A Dreadful Feeling
I’m not sure what I’m feeling this morning, still lying in bed, staring at my smartphone whether it's sadness exactly, dread, or something else. But it’s heavy. It’s a terrible weight that’s settled over me since Monday, as I’ve been trying to make sense of the world’s unraveling these past few days.
Last night, I finished watching "Unknown Number: The High School Catfish" on Netflix. It's a documentary so disturbing it left me hollow. A mother, Kendra Licari, spent two years anonymously tormenting her own daughter with vile messages, even urging her to take her own life. She manipulated the investigation, framing other teenagers to deflect suspicion. And when she was finally caught, her explanations were incoherent and evasive. Yet somehow, she received only a one-year sentence. One year only, after all the psychological violence that shattered lives and poisoned a community. It happened four years ago, but I just watched it and it feels new, because crimes like this one can still happen. But the whole point in this is how justice anywhere in the world can be so unfair.

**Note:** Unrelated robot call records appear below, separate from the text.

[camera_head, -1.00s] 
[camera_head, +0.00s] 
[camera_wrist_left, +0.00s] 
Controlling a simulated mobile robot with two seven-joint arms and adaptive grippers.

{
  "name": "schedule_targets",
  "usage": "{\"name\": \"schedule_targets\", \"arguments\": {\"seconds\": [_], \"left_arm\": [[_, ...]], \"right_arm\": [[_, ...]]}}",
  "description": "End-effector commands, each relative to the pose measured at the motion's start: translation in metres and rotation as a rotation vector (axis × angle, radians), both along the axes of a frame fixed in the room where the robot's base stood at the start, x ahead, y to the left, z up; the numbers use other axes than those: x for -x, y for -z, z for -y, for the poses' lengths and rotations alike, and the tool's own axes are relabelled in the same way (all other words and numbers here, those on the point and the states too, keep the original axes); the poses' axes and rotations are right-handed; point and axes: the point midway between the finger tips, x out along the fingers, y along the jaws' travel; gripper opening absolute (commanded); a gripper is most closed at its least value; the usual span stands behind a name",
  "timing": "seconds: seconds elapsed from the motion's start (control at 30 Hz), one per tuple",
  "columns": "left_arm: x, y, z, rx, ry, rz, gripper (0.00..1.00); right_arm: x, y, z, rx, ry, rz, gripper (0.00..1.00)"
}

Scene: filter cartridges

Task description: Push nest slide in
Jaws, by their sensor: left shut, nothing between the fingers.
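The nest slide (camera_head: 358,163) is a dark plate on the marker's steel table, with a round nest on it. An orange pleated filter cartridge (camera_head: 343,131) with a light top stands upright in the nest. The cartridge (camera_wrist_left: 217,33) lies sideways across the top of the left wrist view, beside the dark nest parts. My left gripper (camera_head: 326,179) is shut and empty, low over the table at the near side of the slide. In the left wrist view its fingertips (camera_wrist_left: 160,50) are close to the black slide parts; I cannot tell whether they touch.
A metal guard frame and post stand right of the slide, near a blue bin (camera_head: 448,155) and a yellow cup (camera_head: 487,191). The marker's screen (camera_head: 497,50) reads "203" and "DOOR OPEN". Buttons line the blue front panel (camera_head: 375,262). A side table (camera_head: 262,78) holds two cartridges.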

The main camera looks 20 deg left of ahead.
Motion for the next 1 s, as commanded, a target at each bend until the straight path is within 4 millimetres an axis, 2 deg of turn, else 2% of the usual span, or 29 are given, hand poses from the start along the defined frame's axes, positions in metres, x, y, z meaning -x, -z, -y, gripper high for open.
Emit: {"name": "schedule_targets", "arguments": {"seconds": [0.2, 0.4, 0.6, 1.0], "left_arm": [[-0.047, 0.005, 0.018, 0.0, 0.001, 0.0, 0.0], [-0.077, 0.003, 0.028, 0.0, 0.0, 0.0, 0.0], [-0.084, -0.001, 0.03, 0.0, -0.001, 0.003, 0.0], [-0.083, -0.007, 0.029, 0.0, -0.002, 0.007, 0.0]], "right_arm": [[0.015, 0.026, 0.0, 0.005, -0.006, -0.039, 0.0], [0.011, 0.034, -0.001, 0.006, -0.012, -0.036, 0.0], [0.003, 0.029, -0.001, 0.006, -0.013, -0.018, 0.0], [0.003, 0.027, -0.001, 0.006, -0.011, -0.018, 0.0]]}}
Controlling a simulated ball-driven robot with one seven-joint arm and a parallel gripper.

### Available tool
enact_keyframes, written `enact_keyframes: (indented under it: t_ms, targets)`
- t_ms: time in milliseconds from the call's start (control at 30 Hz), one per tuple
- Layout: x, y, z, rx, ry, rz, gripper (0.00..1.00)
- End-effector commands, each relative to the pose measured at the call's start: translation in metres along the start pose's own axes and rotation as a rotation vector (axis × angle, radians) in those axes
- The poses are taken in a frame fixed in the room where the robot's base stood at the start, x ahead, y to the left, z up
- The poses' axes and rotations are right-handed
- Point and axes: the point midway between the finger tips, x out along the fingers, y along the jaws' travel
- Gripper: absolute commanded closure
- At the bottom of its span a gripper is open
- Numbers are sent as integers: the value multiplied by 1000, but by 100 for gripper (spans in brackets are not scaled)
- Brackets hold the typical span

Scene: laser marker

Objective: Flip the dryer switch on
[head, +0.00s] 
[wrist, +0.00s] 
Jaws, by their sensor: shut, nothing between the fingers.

Then I turned my attention back to my own country, where the Senate has just undergone a political coup. Senator Chiz Escudero was ousted, and the has-been comedian Tito Sotto reinstated as Senate President amid swirling allegations of corruption and flood-control project kickbacks. The impeachment of Vice President Sara Duterte, previously shelved, now looms again. It’s hard not to see this as a calculated move to shield powerful figures from scrutiny, to preserve a system that rewards impunity, knowing how close Sotto is to Romualdez, and knowing that he ran under the unity team of the administration.
And then came the news of Charlie Kirk’s assassination. He was shot while speaking at Utah Valley University, a conservative activist known for defending women’s sports against male transgender participation. Shockingly, he became a victim of the opposite hate he had warned against. I remember watching a transgender speaker on YouTube, pleading for safety in a society that increasingly vilifies their existence, but ironically the tragedy of Kirk’s death at the hands of wokeism only deepens the complexity of this cultural war where conviction, identity, and violence collide, and you draw a line and the one who crosses it will always be the one playing the victim.
This morning, I logged into Facebook and saw another recent headline that made my stomach turn. Iryna Zarutska, a 23-year-old Ukrainian refugee who fled the war in her homeland, was fatally stabbed on a train in Charlotte, North Carolina. Her attacker, a black man with a long criminal record, had been released without bail. She came seeking safety, and instead met a brutal end in a country that failed to protect her. Another irony is that black people always complain of racism everytime they get accused of heinous crimes.
Then there’s the mysterious deaths of Yu Menglong, a popular Chinese star, similar with what happened to Boupendza, a Gabonese footballer playing in China. They both fell from several floors in their apartment buildings on different occasions, with the Chinese actor dying just yesterday. Authorities are investigating whether it was suicide, accident, or homicide. The ambiguity is chilling because, even fame and success offer no shield from the dark abyss.
It’s a frightening world and physical safety feels increasingly elusive. Whether in public spaces, political arenas, or even within families, danger lurks in the proximity of your own shadow. But what unsettles me most is the state of my own country. The normalization of corruption is sickening. The erosion of justice is obvious now as the quiet release of drug lords back into the streets is being implemented. All of it feels like a slow descent into madness. Just recently, in my neighborhood, a known drug pusher and addict was freed without parole and without surveillance. He walks freely now with no accountability, as if nothing ever happened.
This is how absurd, how dangerous, how surreal the world has all become.